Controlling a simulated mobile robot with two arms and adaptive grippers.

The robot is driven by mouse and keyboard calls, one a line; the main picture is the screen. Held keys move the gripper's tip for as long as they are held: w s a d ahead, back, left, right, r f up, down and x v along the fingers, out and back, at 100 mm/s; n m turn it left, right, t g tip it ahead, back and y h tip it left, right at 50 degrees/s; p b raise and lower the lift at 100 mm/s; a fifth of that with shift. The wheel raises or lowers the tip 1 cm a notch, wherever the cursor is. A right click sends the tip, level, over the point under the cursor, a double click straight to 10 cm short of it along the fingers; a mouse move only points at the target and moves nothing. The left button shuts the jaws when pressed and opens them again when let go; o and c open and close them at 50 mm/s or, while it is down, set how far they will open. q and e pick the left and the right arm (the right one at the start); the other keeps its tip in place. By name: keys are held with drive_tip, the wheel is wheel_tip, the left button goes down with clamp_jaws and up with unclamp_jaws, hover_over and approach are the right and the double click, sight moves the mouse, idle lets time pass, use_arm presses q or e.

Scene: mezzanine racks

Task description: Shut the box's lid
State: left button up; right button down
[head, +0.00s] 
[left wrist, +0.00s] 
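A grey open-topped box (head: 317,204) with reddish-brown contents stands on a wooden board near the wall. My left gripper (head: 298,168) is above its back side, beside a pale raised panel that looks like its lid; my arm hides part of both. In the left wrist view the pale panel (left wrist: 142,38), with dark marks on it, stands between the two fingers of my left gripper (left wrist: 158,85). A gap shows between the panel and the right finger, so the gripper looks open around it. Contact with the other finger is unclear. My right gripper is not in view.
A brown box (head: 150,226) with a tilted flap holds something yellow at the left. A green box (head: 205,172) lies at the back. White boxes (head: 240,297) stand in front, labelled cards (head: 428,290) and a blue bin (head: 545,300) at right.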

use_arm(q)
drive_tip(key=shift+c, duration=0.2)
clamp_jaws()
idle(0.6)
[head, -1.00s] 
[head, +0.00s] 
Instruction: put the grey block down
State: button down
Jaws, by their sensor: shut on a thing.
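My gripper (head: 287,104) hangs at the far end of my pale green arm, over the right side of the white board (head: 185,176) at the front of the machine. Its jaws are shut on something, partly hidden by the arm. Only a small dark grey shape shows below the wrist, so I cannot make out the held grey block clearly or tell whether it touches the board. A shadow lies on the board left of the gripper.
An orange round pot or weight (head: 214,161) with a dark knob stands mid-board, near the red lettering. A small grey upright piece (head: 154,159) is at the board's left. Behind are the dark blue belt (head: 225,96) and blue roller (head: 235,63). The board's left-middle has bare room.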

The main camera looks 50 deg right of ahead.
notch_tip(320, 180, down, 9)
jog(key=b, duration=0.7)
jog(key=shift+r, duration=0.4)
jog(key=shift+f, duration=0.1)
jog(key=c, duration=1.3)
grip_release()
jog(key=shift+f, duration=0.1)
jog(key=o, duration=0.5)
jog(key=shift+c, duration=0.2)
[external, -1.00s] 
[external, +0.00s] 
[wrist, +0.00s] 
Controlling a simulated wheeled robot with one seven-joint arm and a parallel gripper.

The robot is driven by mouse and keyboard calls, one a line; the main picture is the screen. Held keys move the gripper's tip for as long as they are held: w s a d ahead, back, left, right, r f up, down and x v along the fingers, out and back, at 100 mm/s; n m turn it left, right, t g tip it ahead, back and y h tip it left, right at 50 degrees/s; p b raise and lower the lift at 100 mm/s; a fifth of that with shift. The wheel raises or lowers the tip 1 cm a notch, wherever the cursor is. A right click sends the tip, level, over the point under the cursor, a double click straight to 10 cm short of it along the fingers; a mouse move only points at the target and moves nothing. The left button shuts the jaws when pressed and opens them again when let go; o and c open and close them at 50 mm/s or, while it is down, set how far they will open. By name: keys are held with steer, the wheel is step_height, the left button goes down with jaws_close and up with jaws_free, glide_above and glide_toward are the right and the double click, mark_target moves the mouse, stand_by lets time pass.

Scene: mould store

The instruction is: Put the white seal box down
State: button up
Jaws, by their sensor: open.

*-*-*

Your instructions. Repeat the data above exactly.

Finished exercise.
Controlling a simulated mobile robot with two arms and adaptive grippers.

The robot is driven by mouse and keyboard calls, one a line; the main picture is the screen. Held keys move the gripper's tip for as long as they are held: w s a d ahead, back, left, right, r f up, down and x v along the fingers, out and back, at 100 mm/s; n m turn it left, right, t g tip it ahead, back and y h tip it left, right at 50 degrees/s; p b raise and lower the lift at 100 mm/s; a fifth of that with shift. The wheel raises or lowers the tip 1 cm a notch, wherever the cursor is. A right click sends the tip, level, over the point under the cursor, a double click straight to 10 cm short of it along the fingers; a mouse move only points at the target and moves nothing. The left button shuts the jaws when pressed and opens them again when let go; o and c open and close them at 50 mm/s or, while it is down, set how far they will open. q and e pick the left and the right arm (the right one at the start); the other keeps its tip in place. By name: keys are held with drive_tip, the wheel is wheel_tip, the left button goes down with clamp_jaws and up with unclamp_jaws, hover_over and approach are the right and the double click, sight moves the mouse, idle lets time pass, use_arm presses q or e.

Scene: mezzanine racks

Task description: Shut the box's lid
State: left button up; right button down
[head, +0.00s] 
[left wrist, +0.00s] 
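A grey open-topped box (head: 317,204) with reddish-brown contents stands on a wooden board near the wall. My left gripper (head: 298,168) is above its back side, beside a pale raised panel that looks like its lid; my arm hides part of both. In the left wrist view the pale panel (left wrist: 142,38), with dark marks on it, stands between the two fingers of my left gripper (left wrist: 158,85). A gap shows between the panel and the right finger, so the gripper looks open around it. Contact with the other finger is unclear. My right gripper is not in view.
A brown box (head: 150,226) with a tilted flap holds something yellow at the left. A green box (head: 205,172) lies at the back. White boxes (head: 240,297) stand in front, labelled cards (head: 428,290) and a blue bin (head: 545,300) at right.

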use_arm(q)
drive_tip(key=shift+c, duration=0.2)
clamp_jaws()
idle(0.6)
[head, -1.00s] 
[head, +0.00s] 
Instruction: put the grey block down
State: button down
Jaws, by their sensor: shut on a thing.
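My gripper (head: 287,104) hangs at the far end of my pale green arm, over the right side of the white board (head: 185,176) at the front of the machine. Its jaws are shut on something, partly hidden by the arm. Only a small dark grey shape shows below the wrist, so I cannot make out the held grey block clearly or tell whether it touches the board. A shadow lies on the board left of the gripper.
An orange round pot or weight (head: 214,161) with a dark knob stands mid-board, near the red lettering. A small grey upright piece (head: 154,159) is at the board's left. Behind are the dark blue belt (head: 225,96) and blue roller (head: 235,63). The board's left-middle has bare room.

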The main camera looks 50 deg right of ahead.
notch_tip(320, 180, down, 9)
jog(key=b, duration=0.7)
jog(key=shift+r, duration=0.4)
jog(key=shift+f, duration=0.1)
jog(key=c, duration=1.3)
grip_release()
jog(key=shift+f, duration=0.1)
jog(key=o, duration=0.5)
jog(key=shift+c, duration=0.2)
[external, -1.00s] 
[external, +0.00s] 
[wrist, +0.00s] 
Controlling a simulated wheeled robot with one seven-joint arm and a parallel gripper.

The robot is driven by mouse and keyboard calls, one a line; the main picture is the screen. Held keys move the gripper's tip for as long as they are held: w s a d ahead, back, left, right, r f up, down and x v along the fingers, out and back, at 100 mm/s; n m turn it left, right, t g tip it ahead, back and y h tip it left, right at 50 degrees/s; p b raise and lower the lift at 100 mm/s; a fifth of that with shift. The wheel raises or lowers the tip 1 cm a notch, wherever the cursor is. A right click sends the tip, level, over the point under the cursor, a double click straight to 10 cm short of it along the fingers; a mouse move only points at the target and moves nothing. The left button shuts the jaws when pressed and opens them again when let go; o and c open and close them at 50 mm/s or, while it is down, set how far they will open. By name: keys are held with steer, the wheel is step_height, the left button goes down with jaws_close and up with jaws_free, glide_above and glide_toward are the right and the double click, mark_target moves the mouse, stand_by lets time pass.

Scene: mould store

The instruction is: Put the white seal box down
State: button up
Jaws, by their sensor: open.

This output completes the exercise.